Hanno l'abilità di cambiare aspetto, fare magie, e spesso assumono
la forma di esseri umani, di cani, e di grandi uccelli. Sempre nel
Ramayana, quando Hanuman visita il loro villaggio nell'isola di
Lanka, osserva che i demoni si presentano sotto ogni aspetto
immaginabile. Una delle loro tipiche raffigurazioni li descrive come
esseri spaventosi, giallastri, con denti granitici, capelli
arruffati, cinque piedi e grandi ventri.
Re di Rakshasa era il grande demone
dalle dieci teste Ravana, nemico di Rama. Suo fratello minore
Vibhishana era considerato uno dei pochi Rakshasa buoni; fu
infatti esiliato dal re suo fratello, che ne deprecava il
comportamento. Vibhishana si alleò successivamente con Rama e re di
Lanka. Tra gli altri Rakshasa famosi citiamo il dio guardiano
Nairitya, associato al Sud-Ovest. Il termine ha, stranamente,
un'etimologia in comune con rakṣa, che significa "protettore".
I Rakshasa sono una famiglia che
comprende diverse razze di demoni che si cibano di carne umana.
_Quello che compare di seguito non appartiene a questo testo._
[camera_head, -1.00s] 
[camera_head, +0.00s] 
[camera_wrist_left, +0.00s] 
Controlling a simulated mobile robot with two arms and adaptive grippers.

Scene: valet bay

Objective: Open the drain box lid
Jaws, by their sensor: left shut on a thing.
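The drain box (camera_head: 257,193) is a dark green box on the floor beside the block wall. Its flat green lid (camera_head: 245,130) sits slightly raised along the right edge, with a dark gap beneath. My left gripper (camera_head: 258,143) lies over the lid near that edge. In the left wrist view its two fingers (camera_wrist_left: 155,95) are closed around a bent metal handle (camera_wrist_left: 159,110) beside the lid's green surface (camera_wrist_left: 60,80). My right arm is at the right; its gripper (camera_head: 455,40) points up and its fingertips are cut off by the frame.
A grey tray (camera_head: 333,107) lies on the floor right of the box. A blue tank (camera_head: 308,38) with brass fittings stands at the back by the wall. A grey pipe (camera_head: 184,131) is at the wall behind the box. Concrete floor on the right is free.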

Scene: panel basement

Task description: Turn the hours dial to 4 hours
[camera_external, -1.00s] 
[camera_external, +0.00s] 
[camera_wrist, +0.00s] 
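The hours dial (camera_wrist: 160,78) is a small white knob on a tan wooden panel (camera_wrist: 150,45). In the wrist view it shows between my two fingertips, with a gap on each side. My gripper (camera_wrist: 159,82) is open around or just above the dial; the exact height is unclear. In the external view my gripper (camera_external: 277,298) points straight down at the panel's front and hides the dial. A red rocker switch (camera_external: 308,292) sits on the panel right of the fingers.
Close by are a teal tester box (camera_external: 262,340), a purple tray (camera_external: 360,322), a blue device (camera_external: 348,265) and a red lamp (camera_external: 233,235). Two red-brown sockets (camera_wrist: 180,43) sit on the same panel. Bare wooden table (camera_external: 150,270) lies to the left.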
Alcune razze (come i vampiri) non possono esporsi alla luce solare
perché le parti anatomiche che li compongono ne verrebbero
disintegrate in pochi secondi, ma la maggior parte di loro, tra cui
(orchi e streghe) non possiedono questo limite. I Rakshasa, a
differenza dei diavoli, sono creature del caos, portate alla guerra,
al furto, alla devastazione per il puro piacere che ne traggono. Sono
molto esperti nell'arte dell'uccidere e del torturare. Le Rakshasi,
sono tutte ninfe e prima di divorare la vittima ignara ci si
accoppiano. Rakshasa e Diavoli pur appartenendo entrambi al regno
delle tenebre, si odiano profondamente per il diverso approccio che
hanno con il modo di vivere.
I Veda / Storie dai Purana
L'antica storia Vedica afferma che un
tempo esistevano sulla terra solo due popoli: gli Asura e i Deva.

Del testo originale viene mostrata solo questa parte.